§ DATA PROVIDED

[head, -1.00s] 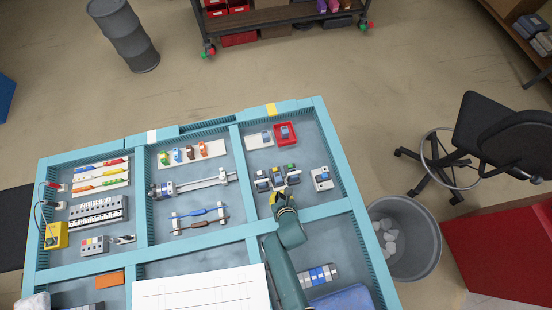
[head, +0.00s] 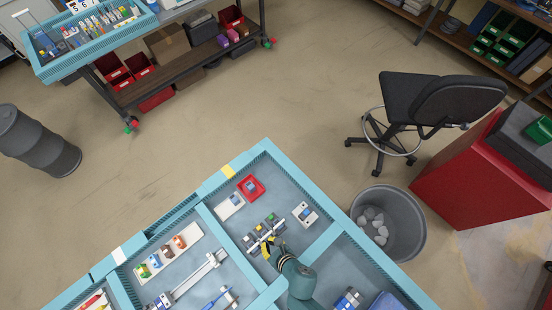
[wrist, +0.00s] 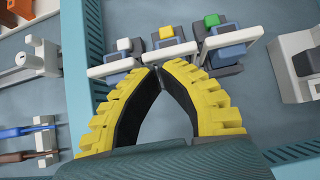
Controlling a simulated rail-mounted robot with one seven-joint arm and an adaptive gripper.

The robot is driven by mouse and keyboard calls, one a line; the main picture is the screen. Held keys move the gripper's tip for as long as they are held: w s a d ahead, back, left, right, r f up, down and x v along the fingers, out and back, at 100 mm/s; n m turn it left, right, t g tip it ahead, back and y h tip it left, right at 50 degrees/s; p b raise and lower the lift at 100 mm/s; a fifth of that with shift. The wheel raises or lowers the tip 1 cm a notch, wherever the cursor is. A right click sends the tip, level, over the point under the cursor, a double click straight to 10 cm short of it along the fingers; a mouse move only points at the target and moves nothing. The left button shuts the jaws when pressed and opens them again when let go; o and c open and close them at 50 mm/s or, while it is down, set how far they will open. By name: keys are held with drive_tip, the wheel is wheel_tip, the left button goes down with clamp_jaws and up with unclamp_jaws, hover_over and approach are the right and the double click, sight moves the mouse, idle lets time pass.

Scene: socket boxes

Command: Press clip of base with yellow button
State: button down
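Three small grey and blue socket bases with white clip frames stand in a row in the wrist view. The left one has a white button (wrist: 124,44), the middle one a yellow button (wrist: 166,32), the right one a green button (wrist: 211,19). The row also shows in the head view (head: 263,230). My gripper (wrist: 159,72) has yellow ribbed fingers with tips together and nothing visible between them. The tips are right in front of the white clip (wrist: 176,52) of the yellow-button base. I cannot tell whether they touch it. In the head view my gripper (head: 270,245) is at the row's near side.
A grey-white socket box (head: 306,214) stands right of the row. A red tray (head: 251,188) and a white plate (head: 229,206) lie behind it. Teal dividers (head: 320,245) bound the compartment. Bare floor of the compartment shows around the row.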

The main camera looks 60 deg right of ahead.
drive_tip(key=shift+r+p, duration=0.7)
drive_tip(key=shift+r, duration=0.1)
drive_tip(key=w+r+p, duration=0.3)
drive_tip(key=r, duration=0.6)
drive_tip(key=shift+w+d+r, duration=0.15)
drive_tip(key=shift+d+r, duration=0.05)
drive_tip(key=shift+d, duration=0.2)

§ EXERCISE BRIEF
Transcribe the material exactly, and leave out whatever pictures it holds.

§ FULL SOLUTION
[head, -1.00s] 
[head, +0.00s] 
[wrist, +0.00s] 
Controlling a simulated rail-mounted robot with one seven-joint arm and an adaptive gripper.

The robot is driven by mouse and keyboard calls, one a line; the main picture is the screen. Held keys move the gripper's tip for as long as they are held: w s a d ahead, back, left, right, r f up, down and x v along the fingers, out and back, at 100 mm/s; n m turn it left, right, t g tip it ahead, back and y h tip it left, right at 50 degrees/s; p b raise and lower the lift at 100 mm/s; a fifth of that with shift. The wheel raises or lowers the tip 1 cm a notch, wherever the cursor is. A right click sends the tip, level, over the point under the cursor, a double click straight to 10 cm short of it along the fingers; a mouse move only points at the target and moves nothing. The left button shuts the jaws when pressed and opens them again when let go; o and c open and close them at 50 mm/s or, while it is down, set how far they will open. By name: keys are held with drive_tip, the wheel is wheel_tip, the left button goes down with clamp_jaws and up with unclamp_jaws, hover_over and approach are the right and the double click, sight moves the mouse, idle lets time pass.

Scene: socket boxes

Command: Press clip of base with yellow button
State: button down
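Three small grey and blue socket bases with white clip frames stand in a row in the wrist view. The left one has a white button (wrist: 124,44), the middle one a yellow button (wrist: 166,32), the right one a green button (wrist: 211,19). The row also shows in the head view (head: 263,230). My gripper (wrist: 159,72) has yellow ribbed fingers with tips together and nothing visible between them. The tips are right in front of the white clip (wrist: 176,52) of the yellow-button base. I cannot tell whether they touch it. In the head view my gripper (head: 270,245) is at the row's near side.
A grey-white socket box (head: 306,214) stands right of the row. A red tray (head: 251,188) and a white plate (head: 229,206) lie behind it. Teal dividers (head: 320,245) bound the compartment. Bare floor of the compartment shows around the row.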

The main camera looks 60 deg right of ahead.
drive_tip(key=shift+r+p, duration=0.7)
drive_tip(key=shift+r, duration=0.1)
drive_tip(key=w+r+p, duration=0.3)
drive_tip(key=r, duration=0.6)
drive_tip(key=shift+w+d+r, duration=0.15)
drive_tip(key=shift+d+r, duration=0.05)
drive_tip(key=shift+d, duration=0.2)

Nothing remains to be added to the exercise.